Jewish Agency holds mock elections around the world

Likud Beytenu gets one-third of US college students’ votes according to Hasbara Fellowships poll, followed by Meretz with 10%.

Casting votes in Jewish Agency mock election in Toronto 370 (photo credit: Courtesy Jewish Agency)
Casting votes in Jewish Agency mock election in Toronto 370
(photo credit: Courtesy Jewish Agency)
If Jews around the world could vote in the Israeli election, whom would they choose? This week, the Jewish Agency and Aish Hasbara Fellowships are polling young Diaspora Jews to find out.
Jewish Agency emissaries from Saskatoon to Johannesburg are setting up voting booths for a mock election for Jewish people aged 14 and older.
“This activity allows Diaspora Jewry to learn about Israeli democracy,” Jewish Agency chairman Natan Sharansky explained. “This exposes them to the pluralism and variety of opinions in Israeli society.”
Seven mock voting booths will be set up in Johannesburg, where there are 45,000 Jews, in schools, nursing homes, kosher supermarkets and other Jewish institutions. The Jewish Agency will have two more voting booths in Cape Town, where 15,000 Jews live.
In Toronto, 400 middle school students will vote, and different classes will represent different parties.
A Jewish Agency camp in Melbourne will hold a mock election, in which campers presented different parties’ platforms, and a youth group in Rio de Janeiro will have a similar activity.
Next Tuesday evening, the Israeli ambassador and other senior Jewish community members in South Africa will present the results of the vote, which are expected to be broadcast on Israeli television.
Hasbara Fellowships, a project of Aish International, interviewed English-speaking students in Israel about the parties that they support, and posted the videos on Facebook.
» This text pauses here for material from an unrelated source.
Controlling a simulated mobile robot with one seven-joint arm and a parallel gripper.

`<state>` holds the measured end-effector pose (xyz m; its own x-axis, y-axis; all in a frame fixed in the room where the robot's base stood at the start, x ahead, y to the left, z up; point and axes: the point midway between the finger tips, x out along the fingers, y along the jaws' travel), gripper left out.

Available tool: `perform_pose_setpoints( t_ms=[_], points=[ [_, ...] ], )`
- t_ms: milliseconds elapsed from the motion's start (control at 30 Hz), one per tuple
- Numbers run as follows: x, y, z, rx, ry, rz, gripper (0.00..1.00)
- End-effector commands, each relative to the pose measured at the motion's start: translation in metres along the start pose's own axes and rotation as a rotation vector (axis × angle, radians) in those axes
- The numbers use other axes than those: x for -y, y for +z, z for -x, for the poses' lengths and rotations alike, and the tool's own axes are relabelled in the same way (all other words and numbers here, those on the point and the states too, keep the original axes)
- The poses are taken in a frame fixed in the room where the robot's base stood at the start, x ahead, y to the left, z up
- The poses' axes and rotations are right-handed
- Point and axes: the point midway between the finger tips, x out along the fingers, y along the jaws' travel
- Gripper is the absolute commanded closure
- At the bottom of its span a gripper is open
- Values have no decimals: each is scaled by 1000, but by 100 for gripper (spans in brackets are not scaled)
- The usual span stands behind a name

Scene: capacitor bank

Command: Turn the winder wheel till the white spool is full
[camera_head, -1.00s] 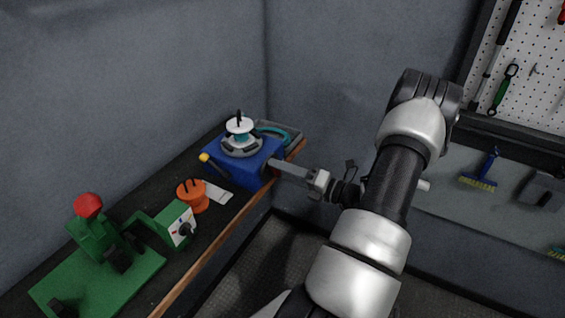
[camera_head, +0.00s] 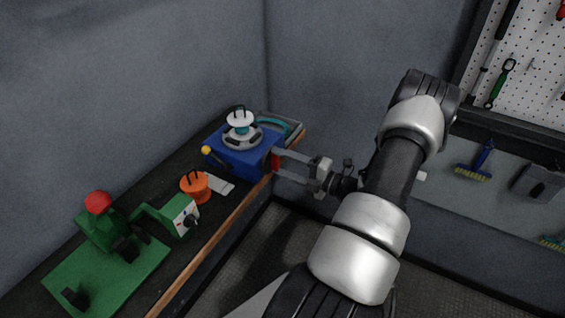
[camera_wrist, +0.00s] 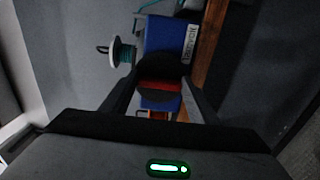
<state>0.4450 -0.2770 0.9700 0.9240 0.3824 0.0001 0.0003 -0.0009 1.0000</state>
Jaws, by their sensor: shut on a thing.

The organization encourages Jewish students around the world to watch the videos and decide which party they would vote for if they were Israeli citizens.
In addition, the students are asked to write what Israel means to them.
The answers and results are posted on the Hasbara Fellowships Facebook page.
On Wednesday, students from 52 colleges and universities, mostly in the US, voted, with 31 percent supporting Likud Beytenu, 11% for Meretz, 10% each for Yesh Atid and Labor, 9% for Bayit Yehudi, 6% for The Tzipi Livni Party, 5% for Shas and 2% for Hadash.